Questo nuovo taglio non porterà al recupero del potere d'acquisto ma, anzi, può causare una perdita da 65 a 325 euro lordi all’anno, a partire dal 2019 e per il resto della vita del pensionato. Mentre i due ducetti continuano a elargire doni e condoni ai ricchi, agli evasori e agli speculatori contano di rubare ai poveri e finanziare sulla loro pelle le altre buche di bilancio: i 2,5 miliardi ricavati da questi “risparmi” finanzierebbero le altre misure promesse, come il reddito di cittadinanza.
"Quello che si profila - concludono i Segretari di Spi, Fnp e Uilp - non è altro che l'ennesimo furto alle pensioni medio-basse. Già altri governi in questi anni hanno seguito questa strada. Non vediamo pertanto quel tanto sbandierato cambiamento ma il reiterarsi di decisioni sbagliate e punitive verso una fascia di popolazione che avrebbe piuttosto bisogno di essere aiutata e sostenuta”.

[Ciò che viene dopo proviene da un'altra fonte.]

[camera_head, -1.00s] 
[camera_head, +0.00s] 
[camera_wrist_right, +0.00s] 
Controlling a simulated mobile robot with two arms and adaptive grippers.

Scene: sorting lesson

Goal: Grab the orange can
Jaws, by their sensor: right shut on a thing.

La protesta non si ferma. Nell'immediato i sindacati, visto che questa manovra “è stata varata senza sentire le parti sociali anteponendo le promesse elettorali ai bisogni del Paese", chiedono un tavolo con il governo per il ripristino del meccanismo di rivalutazione e per riaprire il confronto su pensioni e fisco e, se non venisse ritirato il provvedimenti governativo, si sono impegnati ad indire una grande manifestazione nazionale.